As a percentage of revenue, G&A was 24.4% in the fourth quarter, compared to 24.2% in the prior year quarter, reflecting some operating deleverage on lower revenue rather than an increase in absolute spending. Net income available to common shareholders in the fourth quarter was $4.9 million or $0.09 per diluted share compared to $9 million or $0.66 per diluted share in the prior year quarter. Consolidated adjusted EBITDA in the fourth quarter was $30.7 million compared to $33.7 million in the same year-ago quarter. Adjusted EBITDA margin was 28.2% compared to 30.2% in the prior year quarter. The decline was primarily driven by lower revenue volumes partially offset by ongoing cost initiatives across the organization. Our US Concrete Pumping business, adjusted EBITDA declined to $17.5 million compared to $19.7 million in the same year-ago quarter.
In our UK business, adjusted EBITDA was $4.1 million compared to $5.2 million in the same year-ago quarter. For our US Concrete Waste Management Services business, adjusted EBITDA increased 3.8% to $9.1 million reflecting robust operating leverage on higher volumes and pricing. Turning now to liquidity. At October 31, 2025, we had total debt outstanding of $425 million and net debt of $380.6 million, representing a net debt to adjusted EBITDA leverage ratio of approximately 3. We ended the quarter with approximately $3 million of available liquidity, including cash on hand and availability under our ABL facility, providing substantial financial flexibility. Now moving on to our share buyback plan. During the fourth quarter, we repurchased approximately 274,000 shares for $1.8 million or an average price of $6.73 per share.
Since initiating this program in 2022, we have repurchased approximately 4.9 million shares roughly $31.5 million with $18.5 million remaining in the current authorization through December 2026. We continue to view repurchases as a flexible and opportunistic component of our capital allocation strategy that demonstrates our ongoing commitment to delivering enhanced shareholder value. Turning to our outlook for fiscal 2026. We expect revenue to range between $390 million and $410 million and adjusted EBITDA to range between $90 million and $100 million. Our guidance assumes no meaningful recovery in the construction markets during fiscal year 2026. While overall manufacturing and commercial activity remains muted, due to interest rate and tariff uncertainty, we continue to see healthy bidding activity in project starts in large-scale commercial projects such as data centers, semiconductor facilities, and distribution centers where pricing remains constructive.
Our infrastructure and residential end markets, we expect 2026 revenue to be roughly flat year-over-year. We expect free cash flow, which we define as adjusted EBITDA, less net replacement CapEx, less net cash paid for interest, to be at least $40 million.

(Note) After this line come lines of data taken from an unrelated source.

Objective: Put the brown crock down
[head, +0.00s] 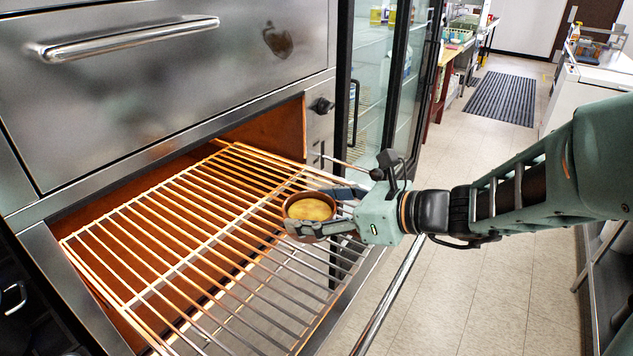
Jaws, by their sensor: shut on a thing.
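The brown crock (310,208) is a small round bowl with a brown rim and a yellowish inside. It is upright at the right part of the wire rack (187,215). My gripper (318,212) comes from the right and is shut on the crock, with one finger on its far side and one on its near side. I cannot tell whether the crock's base touches the rack bars. The crock's lower side is partly hidden by the near finger.
The rack extends from an open oven (150,110) with a lowered door and a long bar (390,295) at its front. The rack's left and middle are bare. A glass-door cabinet (385,90) stands behind. Tiled floor (470,290) lies to the right.

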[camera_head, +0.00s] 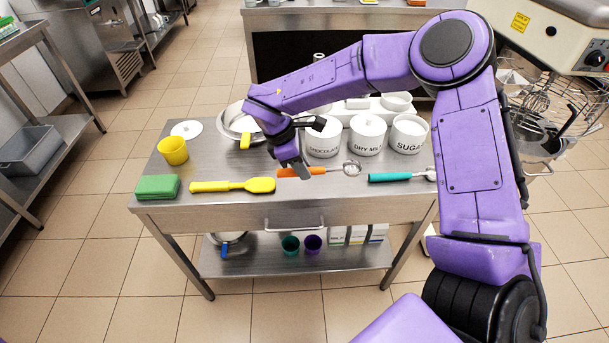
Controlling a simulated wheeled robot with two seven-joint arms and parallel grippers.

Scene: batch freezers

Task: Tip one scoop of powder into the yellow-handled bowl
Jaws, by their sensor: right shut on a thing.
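My right gripper (300,170) is shut on the orange handle of a scoop (290,172). The scoop's steel head (351,168) points right, low over or on the table in front of the canisters; I cannot tell whether it touches or holds powder. White canisters labelled CHOCOLATE (323,142), DRY MILK (367,137) and SUGAR (408,136) stand in a row. The sugar canister looks uncovered. My left gripper is out of view.
A teal-handled scoop (390,177) lies at the right. A yellow spatula (232,186), green sponge (157,187), yellow cup (173,151) and white round lid (186,129) are on the left. The table's front edge is clear.

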The 2026 outlook assumes approximately $23 million of net replacement CapEx and $32 million of net cash paid for interest. This excludes the exceptional accelerated CapEx brought forward from 2027. As Bruce mentioned, we are incorporating accelerated fleet investment into our fiscal 2026 planning and long-term capital allocation framework. Fiscal 2026, we expect to invest approximately $22 million has been accelerated from our planned 2027 capital allocation investments. This represents a timing shift rather than a structural change to our long-term capital framework.
With our fleet net replacement expected to be a low single-digit percentage of revenue in fiscal 2027. Our balance sheet and liquidity position is comfortable to support this fleet investment, we remain committed to disciplined capital deployment maintaining leverage within our target range and prioritizing returns on invested capital. We believe we are well-positioned to strengthen our service offering in anticipation of a market recovery. With that, I’ll now turn the call back to Bruce.
Bruce Young: Thanks, Ian. While end markets have yet to show signs of a sustained recovery, we believe the company is well-positioned to benefit as construction activity ultimately improves. Over the last several quarters, we have preserved financial flexibility and generated strong cash flow, reinforcing the stability of our platform. Our focus remains in the areas within our control, executing against our disciplined growth strategy, maintaining our commercial leadership, driving efficiency through operational excellence, and strategically investing in our fleet as a source of significant competitive advantage. With our solid financial position, we have the flexibility to pursue acquisitions when opportunities arise, invest in organic growth initiatives, and deliver superior shareholder value.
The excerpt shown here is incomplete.